The intellectual prowess of those regularly writing for the opinion pages of the New York Times always leaves one awestruck.

In his latest article, Nicholas Kristof purports to educate readers as to how South Sudan is a model nation for showing why the United States needs "big government":

After hearing Republican presidential candidates denounce big government and burdensome regulation, I'd like to invite them to spend the night here in the midst of the civil war in South Sudan.

You hear gunfire, competing with yowls of hyenas, and you don't curse taxes.
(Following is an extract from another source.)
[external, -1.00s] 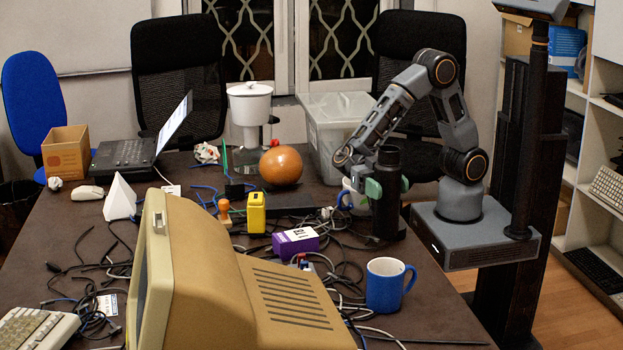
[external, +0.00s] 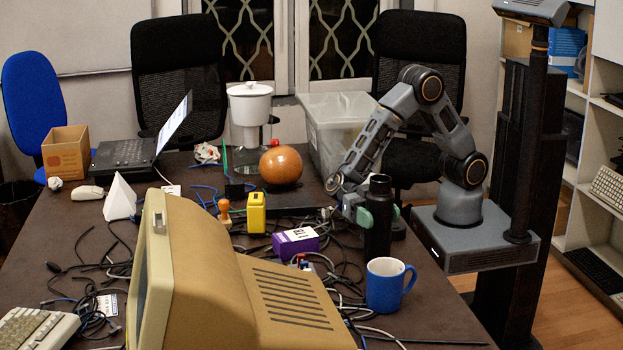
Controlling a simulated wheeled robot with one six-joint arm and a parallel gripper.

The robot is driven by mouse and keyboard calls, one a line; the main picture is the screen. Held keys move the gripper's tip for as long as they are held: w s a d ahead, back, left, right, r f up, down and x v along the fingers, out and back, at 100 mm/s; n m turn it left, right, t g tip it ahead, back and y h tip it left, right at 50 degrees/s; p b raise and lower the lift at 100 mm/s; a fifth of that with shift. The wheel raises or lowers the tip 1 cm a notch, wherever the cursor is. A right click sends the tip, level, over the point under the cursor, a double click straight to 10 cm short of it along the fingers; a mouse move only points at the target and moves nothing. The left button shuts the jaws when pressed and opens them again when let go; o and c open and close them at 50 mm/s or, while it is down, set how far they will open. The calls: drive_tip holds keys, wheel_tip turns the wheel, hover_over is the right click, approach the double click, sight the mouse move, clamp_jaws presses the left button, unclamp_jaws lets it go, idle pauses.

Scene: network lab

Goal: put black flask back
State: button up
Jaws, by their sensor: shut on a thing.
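The black flask (external: 377,240) is upright at the right side of the dark table, behind the blue mug (external: 384,287). My gripper (external: 379,214) is shut on it, with green finger pads on either side of its upper body. The flask's neck and cap stick up above the pads. I cannot tell whether its base touches the table.
Tangled cables and a purple box (external: 295,242) lie left of the flask. A beige monitor (external: 240,290) fills the front.

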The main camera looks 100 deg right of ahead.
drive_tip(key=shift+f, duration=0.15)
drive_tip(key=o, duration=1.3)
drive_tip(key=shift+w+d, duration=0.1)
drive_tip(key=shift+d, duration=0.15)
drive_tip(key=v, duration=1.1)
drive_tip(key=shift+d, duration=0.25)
Rather, you yearn for a government that might install telephones, hire a 911 operator and dispatch the police ...

Government, laws and taxes are a burden, indeed, but they are also the basis for civilization.
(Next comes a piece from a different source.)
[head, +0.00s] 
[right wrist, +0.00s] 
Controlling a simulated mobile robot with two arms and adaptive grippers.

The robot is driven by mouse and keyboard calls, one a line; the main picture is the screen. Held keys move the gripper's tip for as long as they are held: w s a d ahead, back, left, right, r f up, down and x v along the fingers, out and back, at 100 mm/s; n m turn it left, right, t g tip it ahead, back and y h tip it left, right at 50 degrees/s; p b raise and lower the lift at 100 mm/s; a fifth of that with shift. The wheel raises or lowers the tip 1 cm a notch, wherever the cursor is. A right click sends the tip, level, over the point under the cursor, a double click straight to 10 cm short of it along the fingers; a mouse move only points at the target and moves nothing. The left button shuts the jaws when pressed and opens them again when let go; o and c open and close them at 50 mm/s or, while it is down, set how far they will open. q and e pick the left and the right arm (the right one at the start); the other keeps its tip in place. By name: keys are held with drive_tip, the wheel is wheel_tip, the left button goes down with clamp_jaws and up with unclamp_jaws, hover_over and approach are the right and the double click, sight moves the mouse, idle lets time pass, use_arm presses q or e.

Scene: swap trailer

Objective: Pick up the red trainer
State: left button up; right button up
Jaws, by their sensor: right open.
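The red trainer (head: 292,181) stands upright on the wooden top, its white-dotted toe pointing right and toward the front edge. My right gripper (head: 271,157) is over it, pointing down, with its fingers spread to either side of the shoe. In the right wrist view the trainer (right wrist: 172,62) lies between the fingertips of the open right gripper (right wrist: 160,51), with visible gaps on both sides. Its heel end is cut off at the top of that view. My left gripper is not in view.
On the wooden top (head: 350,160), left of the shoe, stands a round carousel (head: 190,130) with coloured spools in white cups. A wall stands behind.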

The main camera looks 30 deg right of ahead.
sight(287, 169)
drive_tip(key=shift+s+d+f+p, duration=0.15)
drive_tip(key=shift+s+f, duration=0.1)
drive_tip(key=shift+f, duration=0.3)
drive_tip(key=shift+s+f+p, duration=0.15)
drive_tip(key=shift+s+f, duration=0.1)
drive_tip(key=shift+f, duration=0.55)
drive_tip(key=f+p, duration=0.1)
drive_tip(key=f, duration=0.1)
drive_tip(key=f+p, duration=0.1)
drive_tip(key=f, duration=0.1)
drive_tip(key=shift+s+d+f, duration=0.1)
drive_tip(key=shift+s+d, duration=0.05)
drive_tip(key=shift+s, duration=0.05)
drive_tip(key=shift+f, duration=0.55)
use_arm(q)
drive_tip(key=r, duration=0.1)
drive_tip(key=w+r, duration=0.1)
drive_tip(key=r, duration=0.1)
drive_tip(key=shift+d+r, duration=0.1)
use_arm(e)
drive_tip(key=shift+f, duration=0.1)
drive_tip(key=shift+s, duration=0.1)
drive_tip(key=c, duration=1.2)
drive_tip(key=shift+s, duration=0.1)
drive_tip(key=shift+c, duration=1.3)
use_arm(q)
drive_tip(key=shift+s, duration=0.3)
It would be a nice narrative, if only the data supported it.

In fact, South Sudan, basket case though it is, spends far more on "big government" as a percentage of its economy than does the U.S.

Using data from the Federal Reserve, during 2015, the total expenditure of general government in South Sudan was 44% of GDP, compared to just 36% of GDP in the United States.  For 2016, this gap is expected to widen to 45% vs. 36%.

What South Sudan needs is "effective government."  It already has "big government" on a scale larger than the U.S when normalized to the size of the economy (which is, most serious economists will tell you, the metric to use).

And there is no correlation between "big government" and "effective government" at the international scale.  Contrary to what Kristof apparently believes, South Sudan actually proves that point quite nicely.